Yas Niger’s “the man in the moon” – the story of Leroy Freeborn
It is a fascinating tale of a culturally engaged street corner preacher, a usually misunderstood necessary oddity in major metropolises built upon colonial legacy - where the non indigenous culturally marginalized, some of them forcibly brought to build the same thing they, now, are blamed to have polluted. It is, a story said from its characters and supporting onlookers’ perspective, an insightful fiction.
The character development focused on three actors who kept on yanking the story into motion. It is like a pyramid standing on Leroy Freeborn - a self-anointed ambassador of a motley group that he himself reveals his estrangement from, depending on its state of affairs – as revealed by his following statement "… I much rather say I am black and proud, than I am a proud African …" Therefore, it is safe to say that Leroy’s sense of belonging, vis-à-vis Africa, is selective, although there is a dose of Garveyism in his preaching that all black people are from Africa. His consciousness, which was supposed to be the key to his inner peace, might very well be considered as the basis of his tragic state of being.
Then comes Mrs. Gregory, the essential story spinner – a provoker Leroy couldn’t live without, who summarizes the bad and the good, the two sides of the coin, of western civilization – the target of Leroy’s preaching; and then Henry, a dog given a humane characterization, a dog with a mind, caprices, and feeling; he too helped run the story to its destination. As much as they get along, there is a deep-seated love and hate. To me, it seems that Leroy loves Barbara but hates Mrs. Gregory. On his fateful day, he accepted Barbara’s invitation - as Leroy the man, but Mr. Freeborn got ambushed by Mrs. Gregory’ Caucasian embedded anxiety about black men’s motives.

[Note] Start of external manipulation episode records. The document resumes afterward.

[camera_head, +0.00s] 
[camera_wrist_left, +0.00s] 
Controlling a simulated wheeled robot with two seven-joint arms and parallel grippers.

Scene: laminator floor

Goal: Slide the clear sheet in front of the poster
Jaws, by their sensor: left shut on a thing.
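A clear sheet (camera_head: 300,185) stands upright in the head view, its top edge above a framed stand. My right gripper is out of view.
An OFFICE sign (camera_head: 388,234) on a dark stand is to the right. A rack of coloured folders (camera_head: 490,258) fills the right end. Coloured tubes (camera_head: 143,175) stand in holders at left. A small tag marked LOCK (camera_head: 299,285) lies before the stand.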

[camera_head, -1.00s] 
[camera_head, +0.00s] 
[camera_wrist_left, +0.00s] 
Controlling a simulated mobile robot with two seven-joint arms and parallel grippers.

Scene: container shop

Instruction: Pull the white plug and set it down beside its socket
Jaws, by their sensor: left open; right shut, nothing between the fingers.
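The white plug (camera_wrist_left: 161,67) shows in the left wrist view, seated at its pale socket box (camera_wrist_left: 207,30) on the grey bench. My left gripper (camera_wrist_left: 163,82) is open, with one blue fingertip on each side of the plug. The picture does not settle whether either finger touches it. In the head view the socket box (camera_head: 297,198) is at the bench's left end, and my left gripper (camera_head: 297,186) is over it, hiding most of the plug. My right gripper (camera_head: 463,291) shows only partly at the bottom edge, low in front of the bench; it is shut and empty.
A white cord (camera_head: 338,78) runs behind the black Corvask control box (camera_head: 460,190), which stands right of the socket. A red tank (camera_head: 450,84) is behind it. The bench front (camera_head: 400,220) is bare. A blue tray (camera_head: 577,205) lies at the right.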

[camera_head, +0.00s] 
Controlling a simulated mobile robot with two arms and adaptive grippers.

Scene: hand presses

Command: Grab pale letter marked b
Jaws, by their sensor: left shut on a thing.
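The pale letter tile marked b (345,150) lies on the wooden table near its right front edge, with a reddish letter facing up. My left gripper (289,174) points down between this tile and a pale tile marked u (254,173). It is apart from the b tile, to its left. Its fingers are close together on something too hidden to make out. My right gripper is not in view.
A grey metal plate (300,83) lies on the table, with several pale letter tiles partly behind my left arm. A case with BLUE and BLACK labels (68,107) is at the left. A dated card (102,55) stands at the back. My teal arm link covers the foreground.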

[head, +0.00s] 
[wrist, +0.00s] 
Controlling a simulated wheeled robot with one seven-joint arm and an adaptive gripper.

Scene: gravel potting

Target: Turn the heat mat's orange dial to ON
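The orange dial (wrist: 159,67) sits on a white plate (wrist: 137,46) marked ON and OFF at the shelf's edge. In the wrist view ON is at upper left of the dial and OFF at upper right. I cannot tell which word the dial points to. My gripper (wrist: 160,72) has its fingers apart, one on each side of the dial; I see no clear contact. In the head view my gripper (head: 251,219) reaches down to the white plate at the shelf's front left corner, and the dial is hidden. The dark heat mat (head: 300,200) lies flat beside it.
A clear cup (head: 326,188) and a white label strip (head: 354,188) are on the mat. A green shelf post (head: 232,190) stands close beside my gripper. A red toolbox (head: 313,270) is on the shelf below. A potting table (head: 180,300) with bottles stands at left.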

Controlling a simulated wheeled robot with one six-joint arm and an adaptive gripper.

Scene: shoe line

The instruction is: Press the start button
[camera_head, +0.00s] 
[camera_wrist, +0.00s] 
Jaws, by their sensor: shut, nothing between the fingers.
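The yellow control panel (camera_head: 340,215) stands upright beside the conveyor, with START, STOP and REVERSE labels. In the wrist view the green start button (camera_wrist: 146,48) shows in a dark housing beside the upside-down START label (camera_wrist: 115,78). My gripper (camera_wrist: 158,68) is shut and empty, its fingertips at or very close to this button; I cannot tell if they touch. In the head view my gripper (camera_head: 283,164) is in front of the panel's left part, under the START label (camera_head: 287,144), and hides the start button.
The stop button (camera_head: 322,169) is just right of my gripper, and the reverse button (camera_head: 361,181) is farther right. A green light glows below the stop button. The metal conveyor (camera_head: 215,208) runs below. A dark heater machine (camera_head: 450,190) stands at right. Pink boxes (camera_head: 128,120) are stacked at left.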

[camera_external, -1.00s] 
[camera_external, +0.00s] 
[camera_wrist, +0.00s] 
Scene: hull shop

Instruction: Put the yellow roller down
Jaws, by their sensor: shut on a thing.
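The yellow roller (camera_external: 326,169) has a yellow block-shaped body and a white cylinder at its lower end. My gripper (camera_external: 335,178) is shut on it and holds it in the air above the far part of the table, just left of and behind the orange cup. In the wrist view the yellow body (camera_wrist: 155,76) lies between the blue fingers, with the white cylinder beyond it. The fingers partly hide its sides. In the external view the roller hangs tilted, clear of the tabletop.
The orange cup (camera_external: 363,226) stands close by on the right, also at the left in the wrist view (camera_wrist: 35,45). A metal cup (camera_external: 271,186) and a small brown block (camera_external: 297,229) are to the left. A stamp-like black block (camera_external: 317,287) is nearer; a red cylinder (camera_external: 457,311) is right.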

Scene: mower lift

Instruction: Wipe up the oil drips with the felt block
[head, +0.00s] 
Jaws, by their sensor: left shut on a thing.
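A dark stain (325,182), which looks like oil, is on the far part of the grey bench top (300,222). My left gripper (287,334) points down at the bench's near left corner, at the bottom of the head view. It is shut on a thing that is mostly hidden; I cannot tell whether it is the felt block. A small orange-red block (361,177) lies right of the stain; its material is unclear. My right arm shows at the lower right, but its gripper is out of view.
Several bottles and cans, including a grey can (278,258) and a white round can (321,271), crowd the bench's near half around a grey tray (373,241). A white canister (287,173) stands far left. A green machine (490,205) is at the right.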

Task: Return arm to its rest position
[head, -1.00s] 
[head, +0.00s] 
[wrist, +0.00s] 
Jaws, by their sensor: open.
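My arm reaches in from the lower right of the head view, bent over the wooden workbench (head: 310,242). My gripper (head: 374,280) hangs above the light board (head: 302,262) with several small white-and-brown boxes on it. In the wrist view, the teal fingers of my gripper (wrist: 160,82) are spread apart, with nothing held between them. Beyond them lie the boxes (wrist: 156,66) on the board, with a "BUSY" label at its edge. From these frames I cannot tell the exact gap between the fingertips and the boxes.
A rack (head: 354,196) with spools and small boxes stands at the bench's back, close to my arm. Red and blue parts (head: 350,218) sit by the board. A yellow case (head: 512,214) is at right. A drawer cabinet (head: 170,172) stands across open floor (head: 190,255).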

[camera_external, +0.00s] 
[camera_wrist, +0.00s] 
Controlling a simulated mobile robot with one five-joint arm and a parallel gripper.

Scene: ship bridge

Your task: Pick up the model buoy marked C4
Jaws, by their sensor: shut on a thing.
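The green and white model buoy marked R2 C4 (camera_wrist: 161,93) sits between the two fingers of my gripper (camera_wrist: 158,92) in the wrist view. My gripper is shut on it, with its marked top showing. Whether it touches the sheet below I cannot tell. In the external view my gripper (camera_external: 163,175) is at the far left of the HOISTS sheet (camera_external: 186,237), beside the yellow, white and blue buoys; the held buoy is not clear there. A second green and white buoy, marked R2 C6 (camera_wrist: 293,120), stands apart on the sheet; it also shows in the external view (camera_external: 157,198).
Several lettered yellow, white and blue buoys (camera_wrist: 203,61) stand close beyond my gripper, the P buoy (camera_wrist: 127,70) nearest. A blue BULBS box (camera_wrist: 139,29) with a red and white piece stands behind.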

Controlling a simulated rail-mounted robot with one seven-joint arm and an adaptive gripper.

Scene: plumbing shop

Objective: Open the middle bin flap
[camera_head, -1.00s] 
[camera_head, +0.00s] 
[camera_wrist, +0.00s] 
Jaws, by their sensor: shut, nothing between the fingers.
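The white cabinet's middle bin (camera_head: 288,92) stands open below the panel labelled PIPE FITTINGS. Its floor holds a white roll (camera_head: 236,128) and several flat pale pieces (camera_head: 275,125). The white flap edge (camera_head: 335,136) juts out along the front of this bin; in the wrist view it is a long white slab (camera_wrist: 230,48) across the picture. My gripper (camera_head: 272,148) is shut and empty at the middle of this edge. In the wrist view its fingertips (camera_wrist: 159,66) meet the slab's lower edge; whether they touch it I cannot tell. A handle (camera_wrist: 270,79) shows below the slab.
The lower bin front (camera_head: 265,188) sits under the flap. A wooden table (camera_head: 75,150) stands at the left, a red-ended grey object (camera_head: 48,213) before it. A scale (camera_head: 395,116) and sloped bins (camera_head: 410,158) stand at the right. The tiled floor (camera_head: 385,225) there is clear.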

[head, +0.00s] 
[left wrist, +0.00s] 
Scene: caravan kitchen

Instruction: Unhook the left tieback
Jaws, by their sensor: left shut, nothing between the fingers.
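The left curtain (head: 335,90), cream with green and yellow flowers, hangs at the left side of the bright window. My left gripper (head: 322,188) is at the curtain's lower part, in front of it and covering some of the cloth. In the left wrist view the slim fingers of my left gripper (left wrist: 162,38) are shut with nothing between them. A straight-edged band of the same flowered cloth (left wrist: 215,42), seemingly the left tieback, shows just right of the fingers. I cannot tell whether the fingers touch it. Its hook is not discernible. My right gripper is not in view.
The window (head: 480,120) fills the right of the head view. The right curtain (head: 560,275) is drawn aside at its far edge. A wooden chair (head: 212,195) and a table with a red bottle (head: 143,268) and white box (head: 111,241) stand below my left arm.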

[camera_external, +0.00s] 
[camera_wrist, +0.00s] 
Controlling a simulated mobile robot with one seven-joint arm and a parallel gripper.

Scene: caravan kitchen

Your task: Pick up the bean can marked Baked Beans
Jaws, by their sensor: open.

I knew, and mingled with, some Leroy Freeborns; fascinating people to be with, While perching on their stage - under the bright sun, until it is time to get home, when the sea is done swallowing the sun and the moon' reminder that it is time now to have an inner preaching with one’s pillow, to say the least, or the time to cuddle and nurture love ones; and then you wonder whether they would prefer that the sun will never set on their day to day reality. He is the man in the moon, while standing on his pedestal, fading into the ghost of his shadow just a step down from his makeshift launching pad.